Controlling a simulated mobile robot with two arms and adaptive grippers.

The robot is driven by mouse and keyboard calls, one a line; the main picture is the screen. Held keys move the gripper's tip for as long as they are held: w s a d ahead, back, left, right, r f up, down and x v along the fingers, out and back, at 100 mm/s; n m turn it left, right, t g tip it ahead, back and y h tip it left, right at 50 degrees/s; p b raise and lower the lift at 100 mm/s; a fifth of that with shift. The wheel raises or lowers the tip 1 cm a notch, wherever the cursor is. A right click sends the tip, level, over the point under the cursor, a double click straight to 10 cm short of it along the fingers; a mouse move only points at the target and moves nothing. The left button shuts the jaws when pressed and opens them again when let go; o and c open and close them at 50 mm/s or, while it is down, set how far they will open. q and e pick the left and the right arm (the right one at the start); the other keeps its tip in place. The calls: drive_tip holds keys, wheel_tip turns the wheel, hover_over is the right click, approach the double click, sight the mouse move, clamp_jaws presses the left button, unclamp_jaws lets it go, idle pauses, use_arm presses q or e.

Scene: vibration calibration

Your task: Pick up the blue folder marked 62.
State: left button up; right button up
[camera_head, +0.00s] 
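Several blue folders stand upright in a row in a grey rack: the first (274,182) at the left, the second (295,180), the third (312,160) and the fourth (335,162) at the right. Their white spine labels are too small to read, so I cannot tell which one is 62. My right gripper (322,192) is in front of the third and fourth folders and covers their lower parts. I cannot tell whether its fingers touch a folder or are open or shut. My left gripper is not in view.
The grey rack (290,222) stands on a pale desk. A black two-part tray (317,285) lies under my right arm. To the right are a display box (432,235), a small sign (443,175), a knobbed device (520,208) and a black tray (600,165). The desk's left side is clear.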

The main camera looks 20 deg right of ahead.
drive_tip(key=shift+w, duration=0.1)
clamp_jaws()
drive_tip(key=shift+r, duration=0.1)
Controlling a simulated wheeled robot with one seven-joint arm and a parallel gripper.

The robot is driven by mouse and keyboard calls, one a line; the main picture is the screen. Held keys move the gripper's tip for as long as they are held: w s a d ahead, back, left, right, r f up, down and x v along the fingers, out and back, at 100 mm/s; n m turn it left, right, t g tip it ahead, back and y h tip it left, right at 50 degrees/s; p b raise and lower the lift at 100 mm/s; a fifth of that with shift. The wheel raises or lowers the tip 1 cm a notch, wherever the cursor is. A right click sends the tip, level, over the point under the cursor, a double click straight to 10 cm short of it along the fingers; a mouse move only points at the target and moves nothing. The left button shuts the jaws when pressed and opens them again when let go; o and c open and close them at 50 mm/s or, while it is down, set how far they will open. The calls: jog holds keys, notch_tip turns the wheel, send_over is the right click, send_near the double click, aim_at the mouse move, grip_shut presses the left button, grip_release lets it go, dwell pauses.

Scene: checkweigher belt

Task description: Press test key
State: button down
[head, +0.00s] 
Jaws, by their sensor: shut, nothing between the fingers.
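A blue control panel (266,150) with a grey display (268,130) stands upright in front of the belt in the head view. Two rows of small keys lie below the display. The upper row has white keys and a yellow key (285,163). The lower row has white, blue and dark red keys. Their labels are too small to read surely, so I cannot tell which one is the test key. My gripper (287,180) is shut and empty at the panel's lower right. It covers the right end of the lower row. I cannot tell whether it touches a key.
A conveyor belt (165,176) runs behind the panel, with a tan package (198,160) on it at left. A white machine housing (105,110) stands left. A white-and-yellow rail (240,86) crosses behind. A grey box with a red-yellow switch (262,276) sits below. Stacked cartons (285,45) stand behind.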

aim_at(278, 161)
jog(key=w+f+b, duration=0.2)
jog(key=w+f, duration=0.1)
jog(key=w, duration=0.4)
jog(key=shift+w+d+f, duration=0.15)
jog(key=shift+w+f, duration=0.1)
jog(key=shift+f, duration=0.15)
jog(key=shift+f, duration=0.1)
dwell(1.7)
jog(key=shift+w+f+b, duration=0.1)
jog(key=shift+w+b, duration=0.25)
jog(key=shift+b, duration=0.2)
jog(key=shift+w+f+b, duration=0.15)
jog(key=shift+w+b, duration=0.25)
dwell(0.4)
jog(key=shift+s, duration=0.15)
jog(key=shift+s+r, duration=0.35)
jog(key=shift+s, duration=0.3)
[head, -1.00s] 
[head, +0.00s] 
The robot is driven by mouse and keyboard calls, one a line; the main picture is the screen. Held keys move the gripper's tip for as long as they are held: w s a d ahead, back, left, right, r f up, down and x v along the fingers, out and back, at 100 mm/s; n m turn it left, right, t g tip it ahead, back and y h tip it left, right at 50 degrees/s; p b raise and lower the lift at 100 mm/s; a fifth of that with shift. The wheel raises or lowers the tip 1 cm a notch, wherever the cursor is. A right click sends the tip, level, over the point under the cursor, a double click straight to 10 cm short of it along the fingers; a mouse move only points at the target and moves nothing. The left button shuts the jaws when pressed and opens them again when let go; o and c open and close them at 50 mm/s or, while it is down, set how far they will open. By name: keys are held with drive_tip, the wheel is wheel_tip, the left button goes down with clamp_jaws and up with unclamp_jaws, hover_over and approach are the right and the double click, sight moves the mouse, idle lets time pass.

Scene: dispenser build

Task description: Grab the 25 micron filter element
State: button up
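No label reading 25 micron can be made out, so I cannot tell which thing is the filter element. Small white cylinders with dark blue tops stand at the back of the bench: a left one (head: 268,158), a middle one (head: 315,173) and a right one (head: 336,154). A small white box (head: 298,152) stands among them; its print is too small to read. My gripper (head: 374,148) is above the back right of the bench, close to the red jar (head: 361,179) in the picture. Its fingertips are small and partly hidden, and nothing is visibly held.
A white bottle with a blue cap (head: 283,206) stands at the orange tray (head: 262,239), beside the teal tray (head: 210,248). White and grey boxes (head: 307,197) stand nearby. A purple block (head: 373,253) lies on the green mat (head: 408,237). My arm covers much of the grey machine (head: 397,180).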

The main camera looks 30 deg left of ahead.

WHAT IS ASKED:
Reproduce all the data word for word.

FINISHED EXERCISE:
Controlling a simulated mobile robot with two arms and adaptive grippers.

The robot is driven by mouse and keyboard calls, one a line; the main picture is the screen. Held keys move the gripper's tip for as long as they are held: w s a d ahead, back, left, right, r f up, down and x v along the fingers, out and back, at 100 mm/s; n m turn it left, right, t g tip it ahead, back and y h tip it left, right at 50 degrees/s; p b raise and lower the lift at 100 mm/s; a fifth of that with shift. The wheel raises or lowers the tip 1 cm a notch, wherever the cursor is. A right click sends the tip, level, over the point under the cursor, a double click straight to 10 cm short of it along the fingers; a mouse move only points at the target and moves nothing. The left button shuts the jaws when pressed and opens them again when let go; o and c open and close them at 50 mm/s or, while it is down, set how far they will open. q and e pick the left and the right arm (the right one at the start); the other keeps its tip in place. The calls: drive_tip holds keys, wheel_tip turns the wheel, hover_over is the right click, approach the double click, sight the mouse move, clamp_jaws presses the left button, unclamp_jaws lets it go, idle pauses, use_arm presses q or e.

Scene: vibration calibration

Your task: Pick up the blue folder marked 62.
State: left button up; right button up
[camera_head, +0.00s] 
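Several blue folders stand upright in a row in a grey rack: the first (274,182) at the left, the second (295,180), the third (312,160) and the fourth (335,162) at the right. Their white spine labels are too small to read, so I cannot tell which one is 62. My right gripper (322,192) is in front of the third and fourth folders and covers their lower parts. I cannot tell whether its fingers touch a folder or are open or shut. My left gripper is not in view.
The grey rack (290,222) stands on a pale desk. A black two-part tray (317,285) lies under my right arm. To the right are a display box (432,235), a small sign (443,175), a knobbed device (520,208) and a black tray (600,165). The desk's left side is clear.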

The main camera looks 20 deg right of ahead.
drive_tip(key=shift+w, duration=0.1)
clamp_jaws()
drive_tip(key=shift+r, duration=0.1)
Controlling a simulated wheeled robot with one seven-joint arm and a parallel gripper.

The robot is driven by mouse and keyboard calls, one a line; the main picture is the screen. Held keys move the gripper's tip for as long as they are held: w s a d ahead, back, left, right, r f up, down and x v along the fingers, out and back, at 100 mm/s; n m turn it left, right, t g tip it ahead, back and y h tip it left, right at 50 degrees/s; p b raise and lower the lift at 100 mm/s; a fifth of that with shift. The wheel raises or lowers the tip 1 cm a notch, wherever the cursor is. A right click sends the tip, level, over the point under the cursor, a double click straight to 10 cm short of it along the fingers; a mouse move only points at the target and moves nothing. The left button shuts the jaws when pressed and opens them again when let go; o and c open and close them at 50 mm/s or, while it is down, set how far they will open. The calls: jog holds keys, notch_tip turns the wheel, send_over is the right click, send_near the double click, aim_at the mouse move, grip_shut presses the left button, grip_release lets it go, dwell pauses.

Scene: checkweigher belt

Task description: Press test key
State: button down
[head, +0.00s] 
Jaws, by their sensor: shut, nothing between the fingers.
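A blue control panel (266,150) with a grey display (268,130) stands upright in front of the belt in the head view. Two rows of small keys lie below the display. The upper row has white keys and a yellow key (285,163). The lower row has white, blue and dark red keys. Their labels are too small to read surely, so I cannot tell which one is the test key. My gripper (287,180) is shut and empty at the panel's lower right. It covers the right end of the lower row. I cannot tell whether it touches a key.
A conveyor belt (165,176) runs behind the panel, with a tan package (198,160) on it at left. A white machine housing (105,110) stands left. A white-and-yellow rail (240,86) crosses behind. A grey box with a red-yellow switch (262,276) sits below. Stacked cartons (285,45) stand behind.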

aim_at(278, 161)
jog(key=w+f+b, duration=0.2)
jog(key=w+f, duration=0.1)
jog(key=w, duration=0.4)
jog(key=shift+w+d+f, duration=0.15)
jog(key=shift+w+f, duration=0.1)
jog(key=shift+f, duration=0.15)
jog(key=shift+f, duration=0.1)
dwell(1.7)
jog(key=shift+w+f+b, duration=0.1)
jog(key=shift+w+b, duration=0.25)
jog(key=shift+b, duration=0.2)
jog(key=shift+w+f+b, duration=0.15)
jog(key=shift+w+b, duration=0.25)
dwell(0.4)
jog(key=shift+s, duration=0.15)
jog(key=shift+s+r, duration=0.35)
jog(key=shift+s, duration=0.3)
[head, -1.00s] 
[head, +0.00s] 
The robot is driven by mouse and keyboard calls, one a line; the main picture is the screen. Held keys move the gripper's tip for as long as they are held: w s a d ahead, back, left, right, r f up, down and x v along the fingers, out and back, at 100 mm/s; n m turn it left, right, t g tip it ahead, back and y h tip it left, right at 50 degrees/s; p b raise and lower the lift at 100 mm/s; a fifth of that with shift. The wheel raises or lowers the tip 1 cm a notch, wherever the cursor is. A right click sends the tip, level, over the point under the cursor, a double click straight to 10 cm short of it along the fingers; a mouse move only points at the target and moves nothing. The left button shuts the jaws when pressed and opens them again when let go; o and c open and close them at 50 mm/s or, while it is down, set how far they will open. By name: keys are held with drive_tip, the wheel is wheel_tip, the left button goes down with clamp_jaws and up with unclamp_jaws, hover_over and approach are the right and the double click, sight moves the mouse, idle lets time pass.

Scene: dispenser build

Task description: Grab the 25 micron filter element
State: button up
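No label reading 25 micron can be made out, so I cannot tell which thing is the filter element. Small white cylinders with dark blue tops stand at the back of the bench: a left one (head: 268,158), a middle one (head: 315,173) and a right one (head: 336,154). A small white box (head: 298,152) stands among them; its print is too small to read. My gripper (head: 374,148) is above the back right of the bench, close to the red jar (head: 361,179) in the picture. Its fingertips are small and partly hidden, and nothing is visibly held.
A white bottle with a blue cap (head: 283,206) stands at the orange tray (head: 262,239), beside the teal tray (head: 210,248). White and grey boxes (head: 307,197) stand nearby. A purple block (head: 373,253) lies on the green mat (head: 408,237). My arm covers much of the grey machine (head: 397,180).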

The main camera looks 30 deg left of ahead.

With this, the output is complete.